We also get to see the robing of a Pope, Urban VIII. This is a long-winded business. The poor chap has to wear so many layers, presumably all representing something significant to Catholics at that time, that he wouldn’t be able to use a toilet easily. This is also the scene where the Cardinal Inquisitor requests permission to torture Galileo to get him to recant. Given Galileo’s squeamish nature, he reckons he only needs to show him the instruments of torture to do the trick, and the Pope agrees to that. The recantation scene itself was masterfully done. We see Galileo’s supporters waiting outside – his daughter, his housekeeper’s son, Andreas, whom Galileo introduced to science, the monk who ‘converted’ to Galileo’s views, and his lens-grinder.
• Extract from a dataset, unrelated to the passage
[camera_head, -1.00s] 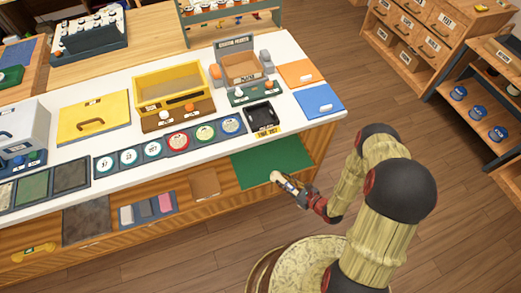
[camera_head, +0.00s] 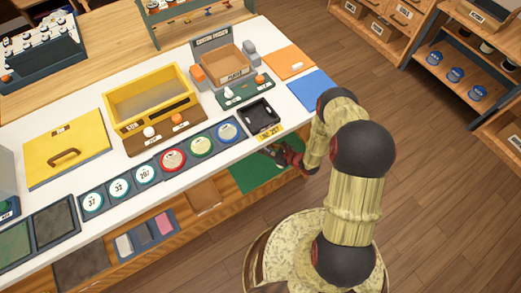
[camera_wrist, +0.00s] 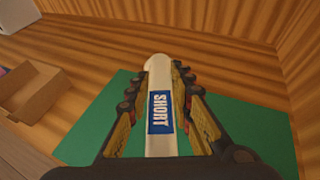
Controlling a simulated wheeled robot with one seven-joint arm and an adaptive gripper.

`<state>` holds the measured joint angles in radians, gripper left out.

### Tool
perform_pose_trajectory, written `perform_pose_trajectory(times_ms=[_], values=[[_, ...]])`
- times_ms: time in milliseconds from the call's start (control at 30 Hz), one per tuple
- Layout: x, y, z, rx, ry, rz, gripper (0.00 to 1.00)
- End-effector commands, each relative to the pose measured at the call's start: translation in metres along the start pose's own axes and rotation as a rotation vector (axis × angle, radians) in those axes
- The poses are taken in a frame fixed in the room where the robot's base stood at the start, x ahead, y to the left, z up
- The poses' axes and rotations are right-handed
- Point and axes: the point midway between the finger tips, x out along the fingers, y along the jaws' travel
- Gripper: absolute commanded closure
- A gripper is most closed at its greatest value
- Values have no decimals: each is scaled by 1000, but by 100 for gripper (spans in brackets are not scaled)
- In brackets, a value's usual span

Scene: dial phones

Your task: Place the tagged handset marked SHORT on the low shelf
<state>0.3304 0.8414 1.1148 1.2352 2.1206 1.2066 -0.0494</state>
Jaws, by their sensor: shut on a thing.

His daughter was praying for him, presumably so that he would recant. The others were bolstering their confidence by assuring each other that he wouldn’t. As the news broke, and the declaration is being read out, they crumble, none more so than Andreas, who rushes to attack Galileo when he appears. We actually see Galileo approaching first, through the windows, and he hesitates, obviously aware how his choice will have upset his friends. My thoughts about imposing expectations of heroism on others are above.

The masked ball was good, too. Again, the modern dress worked fine, and they were just skimpy masks rather than huge ones, but it got the effect across very well.